▶ _Raw data_:
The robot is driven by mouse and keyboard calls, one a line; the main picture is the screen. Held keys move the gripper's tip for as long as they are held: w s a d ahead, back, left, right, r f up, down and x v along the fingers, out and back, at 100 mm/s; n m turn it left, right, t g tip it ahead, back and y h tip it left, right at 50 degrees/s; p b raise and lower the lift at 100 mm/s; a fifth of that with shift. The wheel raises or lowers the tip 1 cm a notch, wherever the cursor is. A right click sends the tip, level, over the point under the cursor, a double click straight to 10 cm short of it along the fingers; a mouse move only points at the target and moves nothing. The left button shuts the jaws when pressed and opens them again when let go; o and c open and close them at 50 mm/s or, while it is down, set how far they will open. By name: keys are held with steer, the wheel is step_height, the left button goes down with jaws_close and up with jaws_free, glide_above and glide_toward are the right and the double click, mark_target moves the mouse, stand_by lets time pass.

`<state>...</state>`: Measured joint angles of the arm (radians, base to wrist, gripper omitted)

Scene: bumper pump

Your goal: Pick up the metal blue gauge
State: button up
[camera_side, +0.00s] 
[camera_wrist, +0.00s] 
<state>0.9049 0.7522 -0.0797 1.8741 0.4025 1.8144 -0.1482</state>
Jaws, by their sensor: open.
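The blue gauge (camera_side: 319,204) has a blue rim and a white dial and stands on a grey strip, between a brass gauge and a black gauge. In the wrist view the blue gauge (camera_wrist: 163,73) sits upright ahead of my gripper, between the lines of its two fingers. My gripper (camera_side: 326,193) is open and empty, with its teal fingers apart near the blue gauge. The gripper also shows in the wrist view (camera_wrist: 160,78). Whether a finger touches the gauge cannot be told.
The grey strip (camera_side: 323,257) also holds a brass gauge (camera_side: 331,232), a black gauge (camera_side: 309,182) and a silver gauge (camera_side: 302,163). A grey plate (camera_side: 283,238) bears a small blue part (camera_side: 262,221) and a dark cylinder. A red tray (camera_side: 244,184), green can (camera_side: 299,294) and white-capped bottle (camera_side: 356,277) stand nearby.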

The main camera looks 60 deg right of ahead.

▶ _Task instructions_: Repeat exactly, and only, the lines from the line with "[camera_wrist, +0.00s]" through the end of the listing above, both ends included.

▶ _Complete output_:
[camera_wrist, +0.00s] 
<state>0.9049 0.7522 -0.0797 1.8741 0.4025 1.8144 -0.1482</state>
Jaws, by their sensor: open.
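The blue gauge (camera_side: 319,204) has a blue rim and a white dial and stands on a grey strip, between a brass gauge and a black gauge. In the wrist view the blue gauge (camera_wrist: 163,73) sits upright ahead of my gripper, between the lines of its two fingers. My gripper (camera_side: 326,193) is open and empty, with its teal fingers apart near the blue gauge. The gripper also shows in the wrist view (camera_wrist: 160,78). Whether a finger touches the gauge cannot be told.
The grey strip (camera_side: 323,257) also holds a brass gauge (camera_side: 331,232), a black gauge (camera_side: 309,182) and a silver gauge (camera_side: 302,163). A grey plate (camera_side: 283,238) bears a small blue part (camera_side: 262,221) and a dark cylinder. A red tray (camera_side: 244,184), green can (camera_side: 299,294) and white-capped bottle (camera_side: 356,277) stand nearby.

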The main camera looks 60 deg right of ahead.

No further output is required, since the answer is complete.